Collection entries
-- START --

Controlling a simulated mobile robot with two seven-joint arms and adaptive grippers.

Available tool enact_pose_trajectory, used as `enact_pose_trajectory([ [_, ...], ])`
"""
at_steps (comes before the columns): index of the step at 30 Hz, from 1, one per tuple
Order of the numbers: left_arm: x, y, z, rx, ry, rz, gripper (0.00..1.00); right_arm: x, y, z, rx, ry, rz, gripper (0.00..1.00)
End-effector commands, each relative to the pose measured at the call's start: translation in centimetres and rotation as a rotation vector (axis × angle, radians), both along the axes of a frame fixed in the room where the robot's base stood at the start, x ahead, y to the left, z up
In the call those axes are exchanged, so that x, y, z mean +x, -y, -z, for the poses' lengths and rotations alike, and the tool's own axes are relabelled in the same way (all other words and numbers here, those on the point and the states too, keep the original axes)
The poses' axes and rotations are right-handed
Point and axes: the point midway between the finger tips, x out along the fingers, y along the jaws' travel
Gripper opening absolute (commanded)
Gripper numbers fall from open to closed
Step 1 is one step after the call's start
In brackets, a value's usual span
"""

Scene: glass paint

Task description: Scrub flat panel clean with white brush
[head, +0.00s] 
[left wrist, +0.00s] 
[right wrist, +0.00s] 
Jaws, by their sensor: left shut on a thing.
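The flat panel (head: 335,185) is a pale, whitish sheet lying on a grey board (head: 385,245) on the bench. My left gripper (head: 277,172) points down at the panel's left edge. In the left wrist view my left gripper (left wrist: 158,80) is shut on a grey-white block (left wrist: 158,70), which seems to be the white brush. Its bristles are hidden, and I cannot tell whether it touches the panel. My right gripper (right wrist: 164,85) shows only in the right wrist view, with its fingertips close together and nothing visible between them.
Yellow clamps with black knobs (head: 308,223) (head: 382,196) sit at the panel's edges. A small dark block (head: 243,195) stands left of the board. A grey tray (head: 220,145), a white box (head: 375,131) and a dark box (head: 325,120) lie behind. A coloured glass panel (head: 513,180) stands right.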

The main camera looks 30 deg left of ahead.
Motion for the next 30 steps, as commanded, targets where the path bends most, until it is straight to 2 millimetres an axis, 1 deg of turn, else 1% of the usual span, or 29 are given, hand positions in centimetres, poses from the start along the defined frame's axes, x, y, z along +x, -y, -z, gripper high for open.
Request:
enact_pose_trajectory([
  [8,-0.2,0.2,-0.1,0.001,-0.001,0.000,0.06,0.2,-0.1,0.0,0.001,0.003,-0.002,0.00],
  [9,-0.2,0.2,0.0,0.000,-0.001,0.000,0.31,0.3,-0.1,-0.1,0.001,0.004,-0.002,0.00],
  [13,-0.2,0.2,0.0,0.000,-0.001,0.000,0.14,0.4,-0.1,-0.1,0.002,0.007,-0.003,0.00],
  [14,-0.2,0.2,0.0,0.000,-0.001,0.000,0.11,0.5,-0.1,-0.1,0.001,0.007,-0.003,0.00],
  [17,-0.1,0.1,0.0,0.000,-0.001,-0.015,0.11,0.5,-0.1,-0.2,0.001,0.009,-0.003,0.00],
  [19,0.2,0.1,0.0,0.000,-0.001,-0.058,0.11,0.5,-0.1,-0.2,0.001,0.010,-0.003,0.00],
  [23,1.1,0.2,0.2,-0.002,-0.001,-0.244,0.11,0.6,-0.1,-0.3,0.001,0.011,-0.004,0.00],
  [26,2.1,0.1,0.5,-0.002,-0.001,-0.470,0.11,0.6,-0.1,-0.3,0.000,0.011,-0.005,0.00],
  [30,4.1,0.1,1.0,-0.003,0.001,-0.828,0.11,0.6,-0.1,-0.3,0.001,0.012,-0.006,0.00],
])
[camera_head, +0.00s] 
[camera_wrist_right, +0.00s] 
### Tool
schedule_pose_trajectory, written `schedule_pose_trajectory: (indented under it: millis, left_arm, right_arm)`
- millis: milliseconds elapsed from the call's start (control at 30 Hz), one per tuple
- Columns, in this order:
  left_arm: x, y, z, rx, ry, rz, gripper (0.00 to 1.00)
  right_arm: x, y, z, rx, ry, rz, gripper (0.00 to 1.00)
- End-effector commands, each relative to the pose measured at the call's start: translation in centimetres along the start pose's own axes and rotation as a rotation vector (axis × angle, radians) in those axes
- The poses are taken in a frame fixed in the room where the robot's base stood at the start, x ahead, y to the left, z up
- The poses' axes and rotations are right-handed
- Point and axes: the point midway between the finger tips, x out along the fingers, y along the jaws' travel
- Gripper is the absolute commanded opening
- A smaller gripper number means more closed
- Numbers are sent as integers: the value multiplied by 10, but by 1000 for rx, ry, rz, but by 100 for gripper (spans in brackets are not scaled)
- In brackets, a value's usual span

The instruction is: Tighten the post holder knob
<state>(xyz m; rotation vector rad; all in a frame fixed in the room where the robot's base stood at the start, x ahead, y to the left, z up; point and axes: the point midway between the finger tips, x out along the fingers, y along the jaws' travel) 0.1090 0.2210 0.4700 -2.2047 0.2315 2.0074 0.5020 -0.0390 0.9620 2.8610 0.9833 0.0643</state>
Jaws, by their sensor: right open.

-- END --

▸ **YOUR INSTRUCTIONS**
Using the entries above, return exactly the lines from the line with "at_steps (comes before" to the line with "[right wrist, +0.00s]", counting both of those lines.

▸ **CORRECT ANSWER**
at_steps (comes before the columns): index of the step at 30 Hz, from 1, one per tuple
Order of the numbers: left_arm: x, y, z, rx, ry, rz, gripper (0.00..1.00); right_arm: x, y, z, rx, ry, rz, gripper (0.00..1.00)
End-effector commands, each relative to the pose measured at the call's start: translation in centimetres and rotation as a rotation vector (axis × angle, radians), both along the axes of a frame fixed in the room where the robot's base stood at the start, x ahead, y to the left, z up
In the call those axes are exchanged, so that x, y, z mean +x, -y, -z, for the poses' lengths and rotations alike, and the tool's own axes are relabelled in the same way (all other words and numbers here, those on the point and the states too, keep the original axes)
The poses' axes and rotations are right-handed
Point and axes: the point midway between the finger tips, x out along the fingers, y along the jaws' travel
Gripper opening absolute (commanded)
Gripper numbers fall from open to closed
Step 1 is one step after the call's start
In brackets, a value's usual span
"""

Scene: glass paint

Task description: Scrub flat panel clean with white brush
[head, +0.00s] 
[left wrist, +0.00s] 
[right wrist, +0.00s] 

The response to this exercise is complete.